Livros são importantes para a sociedade, seja para educar, informar ou entreter. No Brasil, o setor editorial é protegido de cobranças de impostos desde 2004, através da Lei 10.865/04.
A retirada de tributos alivia um pouco o preço de um produto que, no Brasil, não pode ser considerado barato. Há países em que outros incentivos reduzem o preço e aumentam a leitura. Mas agora até a retirada da tributação está sendo ameaçada e os livros podem subir de preço.
Em julho, a reforma tributária do ministro da economia, Paulo Guedes, propôs que os livros estariam sujeitos a uma alíquota de 12%, encarecendo a produção e o produto final. O argumento do ministro foi de que o livro é um produto consumido apenas pelas elites. Além de aumentar a lógica da exclusão, a tributação dos livros pode ser prejudicial a todo mercado editorial brasileiro e, principalmente, dificultar o acesso à educação e ao lazer.
O Fato&Versão conversou com duas editoras independentes, a Se Liga Editorial e Editora Lettre, que possuem suas próprias perspectivas e experiências, para entender como uma futura taxação de livros pode prejudicar o mercado editorial independente e seus leitores.
Quais são as maiores diferenças entre uma editora independente e uma editora tradicional?
Thati Machado (Se Liga): Grandes editoras tradicionais contam com um capital muito maior, o que permite uma equipe grande onde cada um desempenha uma função; lançamentos com grandes campanhas de marketing e divulgação; distribuição em nível nacional, entre tantas outras coisas.
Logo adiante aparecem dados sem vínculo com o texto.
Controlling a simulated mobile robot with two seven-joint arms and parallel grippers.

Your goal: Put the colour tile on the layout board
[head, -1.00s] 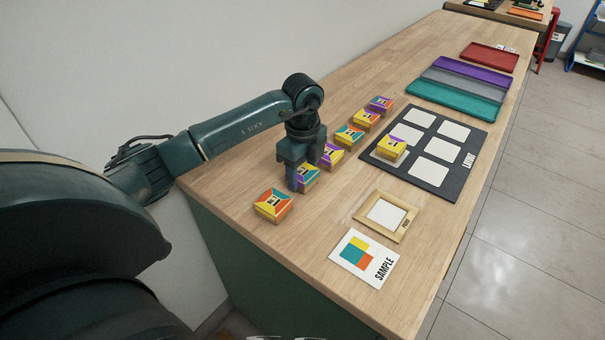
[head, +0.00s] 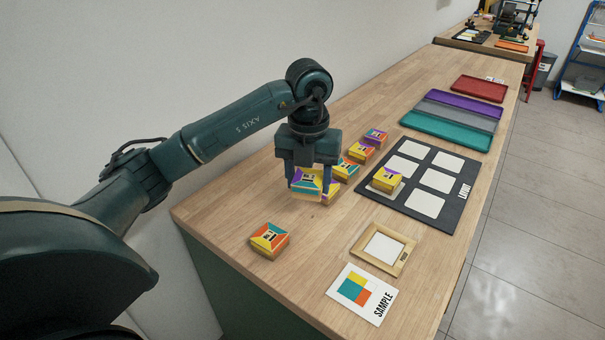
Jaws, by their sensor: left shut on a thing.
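My left gripper (head: 306,186) is shut on a colour tile (head: 305,181), a small block with a multicoloured top, and holds it a little above the table. The dark layout board (head: 452,215) lies to the right with several pale squares. One colour tile (head: 386,179) sits on its left side, on a near-left square. A loose tile (head: 268,239) lies alone in front. Other tiles stand in a row behind the gripper, such as the purple and orange one (head: 375,137); one is partly hidden by the held tile. My right gripper is out of view.
A wooden frame (head: 363,245) and a white sample card (head: 338,299) lie near the front. Teal (head: 446,131), grey, purple and red (head: 478,89) trays lie farther back. Bare wood is clear between the loose tile and the frame. A wall runs along the left.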

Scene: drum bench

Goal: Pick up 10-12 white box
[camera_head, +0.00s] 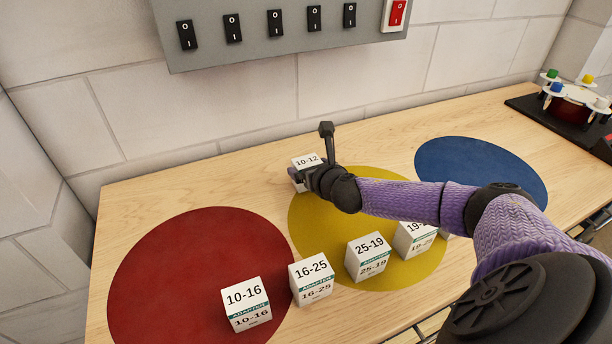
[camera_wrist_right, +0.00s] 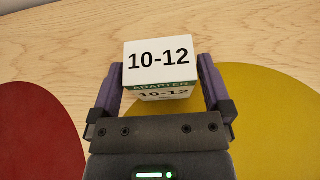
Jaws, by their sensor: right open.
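The white box marked 10-12 (camera_head: 306,161) stands at the back of the wooden bench, just behind the yellow circle. My right gripper (camera_head: 309,176) is at this box, reaching in from the right. In the right wrist view the box (camera_wrist_right: 158,62) sits between the two fingers of my right gripper (camera_wrist_right: 160,82), which are open on either side of it. A narrow gap shows at the right finger; contact at the left finger is hard to tell. My left gripper is not in view.
White boxes marked 10-16 (camera_head: 246,303), 16-25 (camera_head: 312,279), 25-19 (camera_head: 368,256) and 19-something (camera_head: 415,239) stand along the front. Red (camera_head: 180,262), yellow (camera_head: 310,222) and blue (camera_head: 480,168) circles mark the bench. A switch panel (camera_head: 275,50) hangs above; a drum-like device (camera_head: 575,108) stands far right.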

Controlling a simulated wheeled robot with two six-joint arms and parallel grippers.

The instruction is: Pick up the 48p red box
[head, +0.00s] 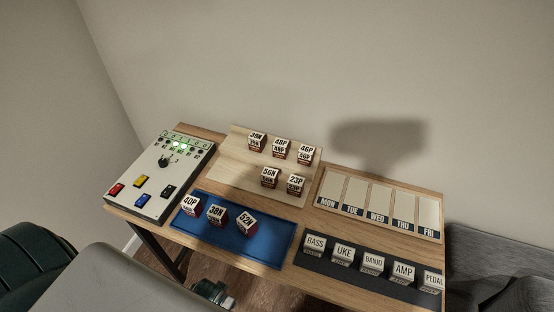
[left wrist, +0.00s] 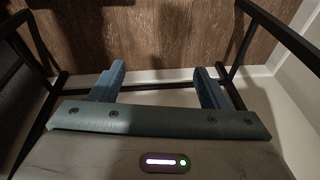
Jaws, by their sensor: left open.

Uma editora independente, muitas vezes, conta com uma equipe reduzida que precisa se dividir entre todas as atividades editoriais.
Quais os maiores desafios em gerir uma editora independente?
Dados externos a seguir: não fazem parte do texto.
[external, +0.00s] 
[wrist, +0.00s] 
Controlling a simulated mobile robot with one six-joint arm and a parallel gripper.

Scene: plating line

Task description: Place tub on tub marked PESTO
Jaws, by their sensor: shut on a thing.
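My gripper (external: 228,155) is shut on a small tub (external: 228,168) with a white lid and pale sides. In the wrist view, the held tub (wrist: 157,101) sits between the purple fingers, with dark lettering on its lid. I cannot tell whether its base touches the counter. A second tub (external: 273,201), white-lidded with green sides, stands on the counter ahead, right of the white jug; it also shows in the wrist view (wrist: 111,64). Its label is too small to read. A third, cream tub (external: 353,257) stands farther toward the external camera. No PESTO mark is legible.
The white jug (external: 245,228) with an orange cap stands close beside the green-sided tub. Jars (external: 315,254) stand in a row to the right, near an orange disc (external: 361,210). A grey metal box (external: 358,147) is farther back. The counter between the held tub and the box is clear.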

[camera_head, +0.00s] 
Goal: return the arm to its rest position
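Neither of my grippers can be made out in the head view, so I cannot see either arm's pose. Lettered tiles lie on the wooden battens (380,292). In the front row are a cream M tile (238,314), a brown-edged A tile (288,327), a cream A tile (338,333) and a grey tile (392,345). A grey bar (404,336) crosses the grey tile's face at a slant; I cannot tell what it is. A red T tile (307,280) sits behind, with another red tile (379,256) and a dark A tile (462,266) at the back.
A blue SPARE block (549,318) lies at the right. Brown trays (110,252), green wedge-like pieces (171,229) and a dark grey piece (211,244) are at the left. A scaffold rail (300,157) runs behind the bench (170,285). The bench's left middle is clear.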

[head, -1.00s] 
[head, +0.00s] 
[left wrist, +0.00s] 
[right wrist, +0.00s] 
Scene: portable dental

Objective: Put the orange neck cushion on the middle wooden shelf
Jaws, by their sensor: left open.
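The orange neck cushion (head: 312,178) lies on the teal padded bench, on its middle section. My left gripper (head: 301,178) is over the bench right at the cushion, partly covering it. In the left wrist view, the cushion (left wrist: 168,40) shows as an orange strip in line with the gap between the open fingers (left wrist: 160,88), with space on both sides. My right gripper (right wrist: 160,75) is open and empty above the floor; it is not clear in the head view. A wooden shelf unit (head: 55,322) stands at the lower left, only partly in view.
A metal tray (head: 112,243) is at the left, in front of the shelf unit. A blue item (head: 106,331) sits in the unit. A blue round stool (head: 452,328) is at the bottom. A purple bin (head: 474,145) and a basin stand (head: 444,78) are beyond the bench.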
Tatiana Iegoroff (Editora Lettre): Para nós, há dois grandes desafios: fazer com que as pessoas nos conheçam e confiem em nós e, consequentemente, a questão da venda de nossos livros. Sabemos como ainda há muito preconceito com a literatura nacional e, por isso, autores desconhecidos publicados por editoras desconhecidas são muito desacreditados.
Nos últimos anos houve um aumento de editoras independentes no Brasil. Você acredita que isso é reflexo do também aumento de autores e autoras no país?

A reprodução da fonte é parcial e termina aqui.